Filter the records for lines holding the string "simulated".

------------------------

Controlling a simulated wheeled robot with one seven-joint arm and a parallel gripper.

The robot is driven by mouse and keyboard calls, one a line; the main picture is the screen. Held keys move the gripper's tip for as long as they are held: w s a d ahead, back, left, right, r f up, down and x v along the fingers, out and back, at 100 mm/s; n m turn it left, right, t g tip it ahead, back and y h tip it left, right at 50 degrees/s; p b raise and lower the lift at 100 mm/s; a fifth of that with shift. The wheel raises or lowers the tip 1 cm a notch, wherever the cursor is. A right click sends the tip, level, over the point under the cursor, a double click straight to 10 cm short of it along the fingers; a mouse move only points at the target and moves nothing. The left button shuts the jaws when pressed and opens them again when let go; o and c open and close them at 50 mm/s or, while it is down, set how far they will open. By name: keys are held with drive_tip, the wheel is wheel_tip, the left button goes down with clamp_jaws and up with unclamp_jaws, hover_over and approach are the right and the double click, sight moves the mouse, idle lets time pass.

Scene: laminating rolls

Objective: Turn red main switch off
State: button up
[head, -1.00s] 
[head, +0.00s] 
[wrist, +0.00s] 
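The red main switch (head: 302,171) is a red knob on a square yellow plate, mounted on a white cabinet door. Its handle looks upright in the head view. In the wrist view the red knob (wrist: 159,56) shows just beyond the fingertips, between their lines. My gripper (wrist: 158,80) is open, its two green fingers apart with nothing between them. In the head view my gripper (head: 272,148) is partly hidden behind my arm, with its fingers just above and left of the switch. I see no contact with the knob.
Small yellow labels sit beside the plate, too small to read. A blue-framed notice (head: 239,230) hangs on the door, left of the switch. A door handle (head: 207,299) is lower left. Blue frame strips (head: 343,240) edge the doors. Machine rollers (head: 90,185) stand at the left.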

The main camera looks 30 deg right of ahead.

------------------------

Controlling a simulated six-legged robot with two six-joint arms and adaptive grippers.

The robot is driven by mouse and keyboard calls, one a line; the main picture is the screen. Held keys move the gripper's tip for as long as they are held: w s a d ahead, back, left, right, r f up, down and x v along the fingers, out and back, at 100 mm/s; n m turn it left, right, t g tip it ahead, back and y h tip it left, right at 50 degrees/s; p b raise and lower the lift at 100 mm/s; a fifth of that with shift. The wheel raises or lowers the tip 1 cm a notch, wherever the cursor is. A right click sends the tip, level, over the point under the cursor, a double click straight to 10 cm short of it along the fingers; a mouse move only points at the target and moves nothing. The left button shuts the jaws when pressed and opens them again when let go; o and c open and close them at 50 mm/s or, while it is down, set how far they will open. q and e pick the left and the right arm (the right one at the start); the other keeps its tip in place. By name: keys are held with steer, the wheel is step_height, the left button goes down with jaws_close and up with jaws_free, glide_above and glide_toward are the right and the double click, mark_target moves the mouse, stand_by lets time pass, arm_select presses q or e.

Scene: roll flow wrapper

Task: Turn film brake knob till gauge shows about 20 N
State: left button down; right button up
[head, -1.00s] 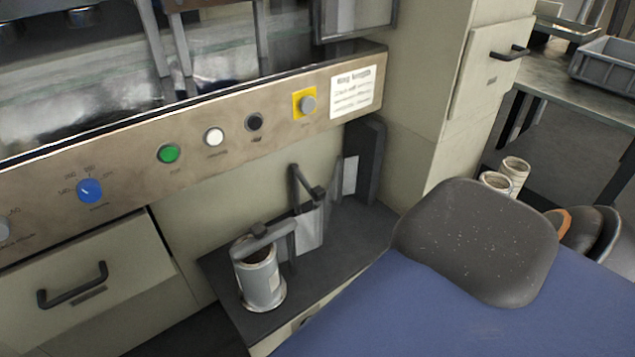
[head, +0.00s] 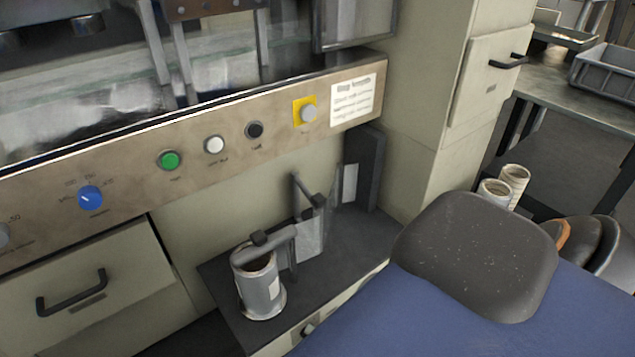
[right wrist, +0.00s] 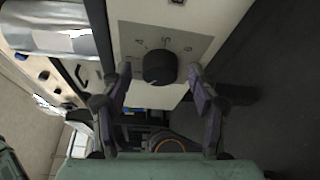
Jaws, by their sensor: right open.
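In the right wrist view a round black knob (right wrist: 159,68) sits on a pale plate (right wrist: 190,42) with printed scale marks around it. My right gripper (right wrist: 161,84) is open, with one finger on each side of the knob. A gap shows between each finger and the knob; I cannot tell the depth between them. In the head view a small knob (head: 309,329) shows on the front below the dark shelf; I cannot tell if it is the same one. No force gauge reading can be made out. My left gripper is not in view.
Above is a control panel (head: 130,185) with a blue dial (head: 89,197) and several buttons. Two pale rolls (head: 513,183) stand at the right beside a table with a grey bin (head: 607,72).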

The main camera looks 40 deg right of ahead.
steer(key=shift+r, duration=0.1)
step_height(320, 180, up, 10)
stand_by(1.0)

------------------------

## EXERCISE SOLUTION
Controlling a simulated wheeled robot with one seven-joint arm and a parallel gripper.
Controlling a simulated six-legged robot with two six-joint arms and adaptive grippers.

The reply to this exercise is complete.